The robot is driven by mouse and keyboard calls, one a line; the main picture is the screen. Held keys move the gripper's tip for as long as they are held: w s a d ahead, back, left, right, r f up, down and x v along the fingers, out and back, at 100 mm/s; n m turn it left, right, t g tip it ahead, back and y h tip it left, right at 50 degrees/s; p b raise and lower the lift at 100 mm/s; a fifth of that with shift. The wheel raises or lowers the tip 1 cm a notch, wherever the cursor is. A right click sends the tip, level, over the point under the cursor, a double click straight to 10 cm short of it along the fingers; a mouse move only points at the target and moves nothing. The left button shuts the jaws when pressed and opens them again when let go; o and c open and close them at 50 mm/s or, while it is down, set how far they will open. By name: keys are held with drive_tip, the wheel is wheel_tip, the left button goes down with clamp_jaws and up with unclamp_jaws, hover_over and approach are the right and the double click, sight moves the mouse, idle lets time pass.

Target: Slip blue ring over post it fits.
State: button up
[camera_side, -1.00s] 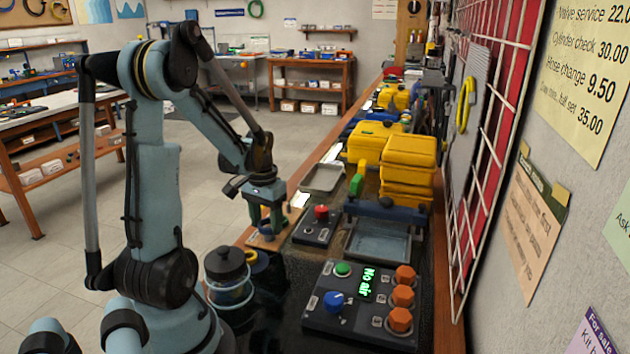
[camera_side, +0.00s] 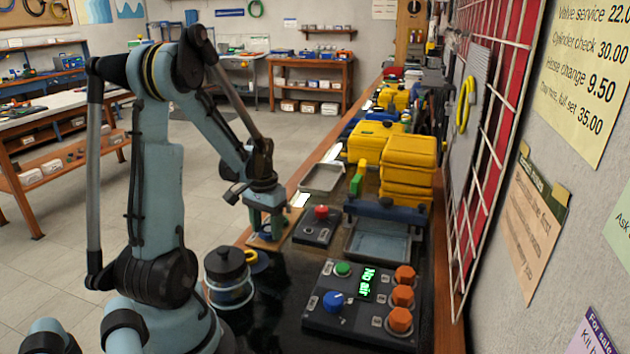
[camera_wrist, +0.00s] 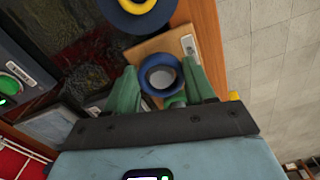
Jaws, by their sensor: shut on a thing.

## Directive:
Pictures excluded, copy exactly the lines running from the one with "[camera_side, -1.00s]" through the last line of the material.

## Result of this exercise:
[camera_side, -1.00s] 
[camera_side, +0.00s] 
[camera_wrist, +0.00s] 
Jaws, by their sensor: shut on a thing.

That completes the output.